Fri August 24, 2012
Why Are We So Excited About the Derby Clock?
The Derby Clock (technically called the Louisville Clock) is back on Fourth Street.
Barney Bright's kinetic sculpture was first dedicated in 1976 in the Louisville Galleria. Over the subsequent 36 years, the clock has been broken, repaired and moved. It was placed in Theater Square last year and crews have spent the last few weeks making sure the carved figurines that run a mock horse race around the clock are in working order.
The clock is just a short walk from its original home, and it's an even shorter walk from WFPL headquarters. We've watched the clock practice runs for two months. Sometimes everything went smoothly, sometimes it didn't run at all. Here's a video of one of the early workouts:
I was wary of the clock's new location at first. But as the practice runs carried on this summer, I saw people leaving tables at nearby restaurants to see what was happening. I saw people make special trips. These practice runs have drawn attention to Fourth Street. The clock's Twitter account has joked with fans, drawn by the novelty, but occasionally disappointed by runs that never happened and other malfunctions.

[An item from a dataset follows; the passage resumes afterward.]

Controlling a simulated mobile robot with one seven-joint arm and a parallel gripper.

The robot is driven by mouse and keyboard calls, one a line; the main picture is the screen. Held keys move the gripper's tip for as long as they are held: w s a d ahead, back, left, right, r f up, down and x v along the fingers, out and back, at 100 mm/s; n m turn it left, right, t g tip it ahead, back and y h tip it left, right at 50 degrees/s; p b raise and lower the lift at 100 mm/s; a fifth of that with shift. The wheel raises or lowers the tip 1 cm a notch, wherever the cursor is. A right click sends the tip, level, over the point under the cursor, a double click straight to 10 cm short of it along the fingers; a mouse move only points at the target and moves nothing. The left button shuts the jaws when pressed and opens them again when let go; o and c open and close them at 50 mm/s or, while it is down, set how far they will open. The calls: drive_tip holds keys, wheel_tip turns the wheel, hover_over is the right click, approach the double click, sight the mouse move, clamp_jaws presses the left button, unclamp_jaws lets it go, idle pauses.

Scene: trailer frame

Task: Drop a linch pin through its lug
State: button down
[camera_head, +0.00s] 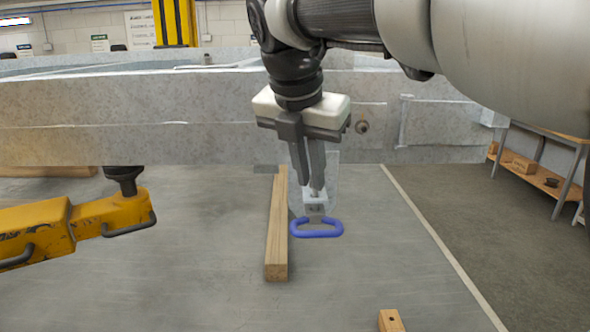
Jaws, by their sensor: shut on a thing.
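My gripper (314,188) points down in front of the grey trailer frame rail (130,125), right of the picture's middle. It is shut on a small metal piece, which I take to be the linch pin (316,209). A blue oval loop (317,234) shows just below the fingertips and seems to belong to the pin. A pale, thin plate stands just behind the fingers; I cannot tell whether it is the lug. The fingers hide much of the pin, and no lug hole is clearly visible.
A wooden beam (276,235) lies on the floor just left of the loop. A yellow jack-like machine (60,225) stands at left. A wooden block with a hole (391,321) is at the bottom. A shelf (545,165) stands at right. Open floor lies between.

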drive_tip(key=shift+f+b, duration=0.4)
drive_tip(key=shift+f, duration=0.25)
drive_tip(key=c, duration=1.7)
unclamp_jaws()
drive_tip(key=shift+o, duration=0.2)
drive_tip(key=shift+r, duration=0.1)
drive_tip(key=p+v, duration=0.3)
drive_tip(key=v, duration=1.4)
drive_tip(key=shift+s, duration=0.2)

The clock will be rededicated today at 5:00 (though the clock itself isn't set, and it may read 3:00). If all goes according to plan, all of the pieces will move and the sounds of squeaking will be drowned out by music (now a banjo version of Camptown Races). Mayor Greg Fischer will replace Harvey Sloane, the mayor who first cut the ribbon on the clock. Theater Square will fill in for the Galleria, which is now Fourth Street Live.
Here's a video of the clock's original dedication. Look at the background. There are department stores on Fourth Street. There are crowds. There are things on Fourth Street that the city is trying to bring back. The clock's other temporary and potential homes have been distinctive Louisville destinations: The Derby Museum, the Fair and Expo Center, the Zoo. But despite some activity, Fourth Street isn't much of a destination anymore, aside from the crowds that visit Fourth Street Live on weekend nights.
Fourth Street Live was supposed to be part of a great revitalization of downtown. But while the area north of the development has seen a surge of activity and restaurant openings, the excitement hasn't moved south. The area below Muhammad Ali Boulevard has its features, but the challenge of South Fourth Street lies in connecting it to the rest of the city and pulling people toward Broadway. You can do that with restaurants, but there are restaurants to the north. You can do it with retail, but no one seems to be moving in on our block (The Leading Man clothing is still slated to occupy a renovated building on Chestnut, but the move has been delayed). You can also draw people in with an attraction.
The Louisville Clock won't make any money (it has historically cost thousands to maintain). And it's an easy target for ridicule. As an outsider, I don't really understand all of the love and nostalgia for it. But all the things that make it seem silly—its size, its bright paint, the noise—also make the clock impossible to ignore.